Globalists Using London Cyberspace Summit to Push for Global Internet Treaty

Eric Blair
Activist Post

For the next two days, leaders from around the globe will collude with tech giants to discuss how to respond to the challenges and opportunities of the Internet. Translation: they’ll be negotiating a global Internet treaty.

It’s reported that officials from 60 countries will join Google, Facebook, Microsoft and Tudou.com (Chinese video sharing site), as well as cyber crime agencies, and computer security firms at the London Conference on Cyberspace.

The London summit is hosted by Foreign Secretary, William Hague, who said the purpose is to “discuss ideas and expected behaviour in cyberspace”.

To which he claims the goal is bring together major players to determine how “collectively, we should respond to the challenges and opportunities which the development of cyberspace presents.”

A few days before the conference, Council on Foreign Relations members Adam Segal and Matthew Waxman wrote that the conference presents those calling for a global Internet treaty with “a step in that direction.”

They also pointed out that NATO allies have already essentially agreed to a treaty; “June 2011, NATO defense ministers agreed to a collective vision of cyber defense, and the United States and Australia recently announced that their mutual defense treaty extends to cyberspace.”

Meanwhile, in September of this year, an alliance between Russia, China, Tajikistan and Uzbekistan collaborated on cybersecurity by introducing The International Code of Conduct for Information Security to the U.N. Secretary General.

This alliance views “information security” to mean combating the dissemination of certain types of information which “undermines other countries’ political, economic and social stability, as well as their spiritual and cultural environment.”  In other words, if passed, political dissent on the Internet would be censored by U.N. decree.

Analysts explained the power struggle to be that Western states want to protect their networks from cyber attacks, while China and Russia seek security of information, which means controlling content.

Western powers will preach Internet freedom to their counterparts at this conference, yet they themselves have engaged in draconian measures like arbitrarily seizing websites for merely linking to copyrighted material and ordering politically “harmful” material removed from websites like YouTube.  Also, in a blatant act of censorship, they infamously colluded with Amazon to drop hosting service to WikiLeaks.

What’s more, multiple bills are floating in the U.S. Congress that seek further control over the Internet like the recent “rogue websites” bill which one Representative called the “end of the Internet.”  At the same time, the new net neutrality rules initiated without Congress, rather by the FCC with a 3-2 vote (where one commissioner was rewarded with a cushy job at Comcast), go into effect on November 20th.

So, while they talk a good game about protecting free speech, the U.S. and other Western powers seem to have similar ambitions to censor the Internet as China and Russia do, each already using private Internet cartels to do their dirty work. Therefore, they’re likely not as far off from agreeing on a treaty as the mainstream press is letting on.

Where they may not agree, however, is how to respond to potential cyber crimes and suspected threats.

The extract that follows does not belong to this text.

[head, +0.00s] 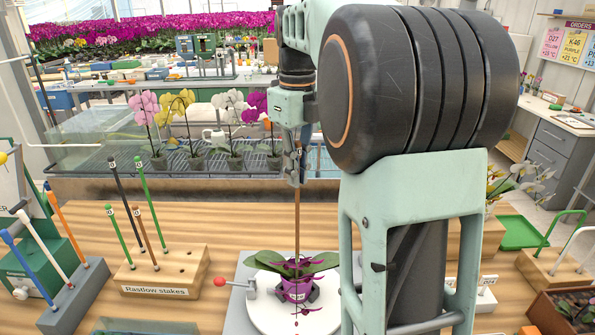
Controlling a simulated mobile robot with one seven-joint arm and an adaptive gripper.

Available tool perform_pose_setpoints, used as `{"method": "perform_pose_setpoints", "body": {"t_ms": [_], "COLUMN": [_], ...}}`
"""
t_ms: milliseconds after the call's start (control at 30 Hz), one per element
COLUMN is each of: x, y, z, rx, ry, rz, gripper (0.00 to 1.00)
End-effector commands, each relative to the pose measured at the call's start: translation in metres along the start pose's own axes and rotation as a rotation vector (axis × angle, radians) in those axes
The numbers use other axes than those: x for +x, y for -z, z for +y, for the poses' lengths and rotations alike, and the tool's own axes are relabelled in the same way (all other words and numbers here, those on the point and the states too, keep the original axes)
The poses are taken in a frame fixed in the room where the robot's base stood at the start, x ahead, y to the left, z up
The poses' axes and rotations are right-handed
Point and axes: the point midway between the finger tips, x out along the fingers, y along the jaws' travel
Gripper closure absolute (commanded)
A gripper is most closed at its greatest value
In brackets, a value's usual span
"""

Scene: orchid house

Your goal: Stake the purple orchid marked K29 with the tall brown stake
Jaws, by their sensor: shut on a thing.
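My gripper (298,178) points down, shut on a tall brown stake (297,222). The stake hangs upright over the potted orchid (322,262), which has broad green leaves and small dark purple blooms. Its lower end meets the picture of the leaves; I cannot tell whether it is in the pot or in front of or behind it. The purple pot (297,290) bears a pale label too small to read. It stands on a white round plate (262,312), held between dark pads.
A wooden block (172,272) marked "Rastlow stakes" holds black, green and brown stakes at left. A grey rack (72,298) with blue, white and orange rods stands further left. Several potted orchids (190,125) stand on a mesh bench behind. My arm hides the right of the plate.

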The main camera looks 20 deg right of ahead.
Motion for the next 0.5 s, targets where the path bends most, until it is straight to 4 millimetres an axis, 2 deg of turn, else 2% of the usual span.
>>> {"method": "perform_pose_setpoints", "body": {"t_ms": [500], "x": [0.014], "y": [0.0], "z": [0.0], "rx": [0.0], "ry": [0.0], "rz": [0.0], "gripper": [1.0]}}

China, while strongly denying any government involvement, has been blamed for many recent cyber attacks.  Therefore, China, and most others, tend to take the approach of prosecuting cyber crimes through a legal process.

The Pentagon, on the other hand, in their recently released cybersecurity strategy, said the military would be “prepared to respond to hostile acts in cyberspace.”

“The United States reserves the right, under the laws of armed conflict, to respond to serious cyber attacks with a proportional and justified military response at the time and place of our choosing,” said Deputy Defense Secretary William Lynn at a speech announcing the new strategy.

Most nations want to legally separate cybersecurity from traditional security concerns.  So, if only America can convince other attendees to police the Internet with predator drones, they may actually agree to a global Internet treaty.